The parole board has quietly dumped another cop killer on Rochester.
His name is Luis Pinto. He and a couple of his pals murdered New York City Housing Authority Officer James Dunston back in 1980.
It was a shotgun at point-blank range. Officer Dunston and his partner were responding to save a family being held hostage by armed robbers.
The family was saved, the bad guys were caught, and 40 years later middle-aged people remember, as children, seeing their friend, Officer Dunston, lying dead on the ground.
Luis Pinto was released in Rochester on April 7.
Maybe soon he’ll be declared a “community elder,” like the last cop killer released in Rochester, and the paper will write some propaganda piece about what a great guy he is.
But first, the truth should be told. About his crime. And about the man he killed and the family he wounded for generations.
James Dunston had been in the Army, and had 11 years on the Housing Authority police department. They called him “Duck,” until his exuberance and joy made them start calling him “Super Duck.” At roll call, as they went through the list of names, he was the guy who responded, every day, with a top-of-his-lungs shout of “Here, boss!” leaving the other officers laughing and cheered.
He was described as fearless and respected, and as loving and kind.
More than three decades after his death, a man went on a police-memorial site to describe how, when he was a boy, Officer Dunston always looked after him, and invited him – and all the kids – to swing by the police offices, to ask how they were, to encourage them, and how Officer Dunston, gear rattling and arms swinging, would race him down the block. When the boy was 10, Officer Dunston usually won. Five years later, the boy usually won.
“Jimmy was an amazing man,” the boy later wrote. “I never knew the impact all those encounters with him as a kid would have on my life. But I credit the man I am today in many respects to the discipline, love, and compassion shown to me by (police Officer) James Dunston. He was more than a public servant, he was indeed a friend, a father, a brother, and an uncle, I will never forget him.”
But for some, he wasn’t a father figure, he was an actual father – and husband, cousin and grandfather.
“Jimmy loved his wife and children,” one officer remembered, “and he spoke lovingly of them all the time.”

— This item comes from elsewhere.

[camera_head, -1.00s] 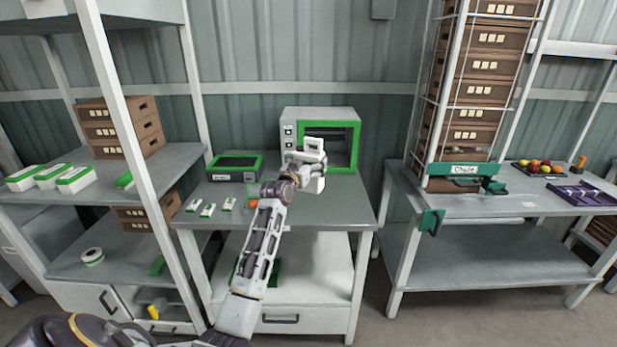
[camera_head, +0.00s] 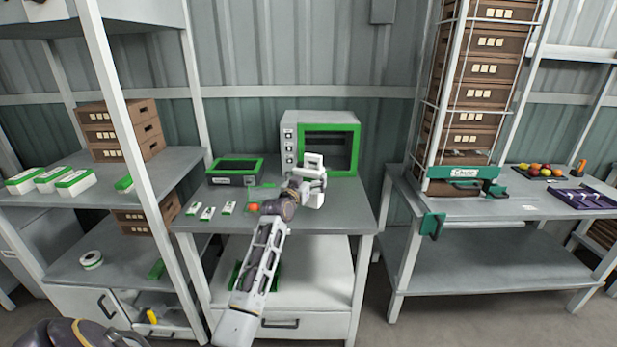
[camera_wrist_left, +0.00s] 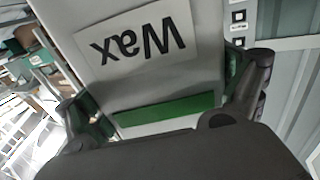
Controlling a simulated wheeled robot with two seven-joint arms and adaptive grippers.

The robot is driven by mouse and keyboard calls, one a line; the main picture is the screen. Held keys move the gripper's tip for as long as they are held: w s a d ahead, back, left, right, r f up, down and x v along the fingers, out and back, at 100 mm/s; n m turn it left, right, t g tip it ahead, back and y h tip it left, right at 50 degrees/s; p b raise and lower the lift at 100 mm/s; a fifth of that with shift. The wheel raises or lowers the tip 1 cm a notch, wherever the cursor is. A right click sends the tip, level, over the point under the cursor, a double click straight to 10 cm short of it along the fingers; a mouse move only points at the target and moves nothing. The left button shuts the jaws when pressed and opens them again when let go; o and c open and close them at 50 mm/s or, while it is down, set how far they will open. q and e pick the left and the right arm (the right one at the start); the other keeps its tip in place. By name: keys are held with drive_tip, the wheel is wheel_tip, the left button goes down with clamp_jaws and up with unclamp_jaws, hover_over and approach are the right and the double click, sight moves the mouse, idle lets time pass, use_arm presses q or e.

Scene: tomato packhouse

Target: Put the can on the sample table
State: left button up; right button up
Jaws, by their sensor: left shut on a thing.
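The can (camera_wrist_left: 140,80) is a pale grey box-like container with a white label reading "Wax" and a green band. It fills the middle of the left wrist view, its lettering upside down there. My left gripper (camera_wrist_left: 165,98) is shut on it, with a dark finger at each side. In the head view my left gripper (camera_head: 312,184) is over the grey middle table (camera_head: 335,215), in front of the green-framed cabinet. My right gripper is out of view.
The green-framed cabinet (camera_head: 345,118) stands behind the gripper. A green-rimmed tray (camera_head: 235,180), small white-green pieces (camera_head: 208,213) and a red tomato (camera_head: 254,207) lie to the left. The table's front right is clear. A chute tower (camera_head: 460,173) stands on the right bench.

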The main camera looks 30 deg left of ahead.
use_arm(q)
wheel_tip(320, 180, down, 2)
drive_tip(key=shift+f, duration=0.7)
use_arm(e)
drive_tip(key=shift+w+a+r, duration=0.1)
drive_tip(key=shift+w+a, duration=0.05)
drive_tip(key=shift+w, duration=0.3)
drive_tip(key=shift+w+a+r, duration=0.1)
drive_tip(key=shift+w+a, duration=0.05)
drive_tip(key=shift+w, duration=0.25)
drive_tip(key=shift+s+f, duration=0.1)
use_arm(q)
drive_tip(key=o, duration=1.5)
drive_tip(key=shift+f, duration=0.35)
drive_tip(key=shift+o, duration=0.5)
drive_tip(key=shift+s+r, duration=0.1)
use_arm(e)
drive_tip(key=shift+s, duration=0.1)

“I woke up this morning thinking of you,” his wife, Karen, wrote 32 years after his murder. “I wonder what life would be like if you were here. Every time I look at our six grandchildren, I wish you could be here to spend time with them. I talk about you often, reminding them what a wonderful grandfather you would have been.
“I miss you. Love always, Karen.”
It was a push-in robbery. Three guys with guns in a big public-housing project, looking for a certain guy, and when their knock was answered at his door, they pushed their way in.
He wasn’t home, but six members of his family were.
So Luis Pinto took them captive. Luis Pinto and Julio Marsan and Manuel Gonzalez.
It was one shotgun, two handguns and three murderers, with six hostages, in a crowded apartment in the projects in East Harlem.
And they didn’t notice the 13-year-old girl quietly step into a rear bedroom and phone the police.
It was James Dunston and a partner who ran to the apartment.
They pounded and announced their presence and the door opened.
Officer Dunston was struck in the neck and left shoulder.
“I was 12 years old when I ran up to see what had happened,” said a man who went on to be a sergeant in the Marine Corps. “Shocked and disbelief. I only knew him by his foot patrol. He always chatted with the kids. Great man.
“My first time seeing a dead body. And it as someone I admired.”
Officer and Mrs. Dunston and their three children lived in the Bronx, but had just bought a house in Mount Vernon, in Westchester County.
“He never got to live in the home he was in the process of purchasing when his life was stolen from him,” wrote his daughter Christine, upset that one of her father’s killers would be paroled.
“The anger and sadness I feel today is indescribable. One of the men that were convicted of murdering my father will be let out on parole. He will be given a second chance at life. I don't understand why or how this is even possible.
“A police officer was murdered, a man working to uphold the law and provide for his family was killed. He was a good man, father, husband, and friend to many. So many people loved him. My heart is broken!
“There has to be something done to stop this. My father did not get to see his children grow up. He didn't get to meet his grandchildren … What kind of justice is this?
“The men that killed my father should spend the rest of their lives in prison for what they have taken from us. My father was 34 years old. We can't just let this happen he is not here to fight for himself. We need to speak up for him.”
We need to speak up for him.
We need to speak up for him and against a Cuomo Administration penchant for turning cop killers free. And we need to speak up against the tendency to turn Rochester into a dumping ground for the worst dregs of the New York prison system.
They might like cop killers at the newspaper, or in the salons of Brighton, and the progressives might deem them “community elders” and make them out to be Mother Theresas and Mahatma Ghandis, but real people know who they really are. Scum. As putrid now as they were back then.
Rochester stands with the family of Officer James Dunston.
And against the evil philosophy and broken system that would turn his murderer free.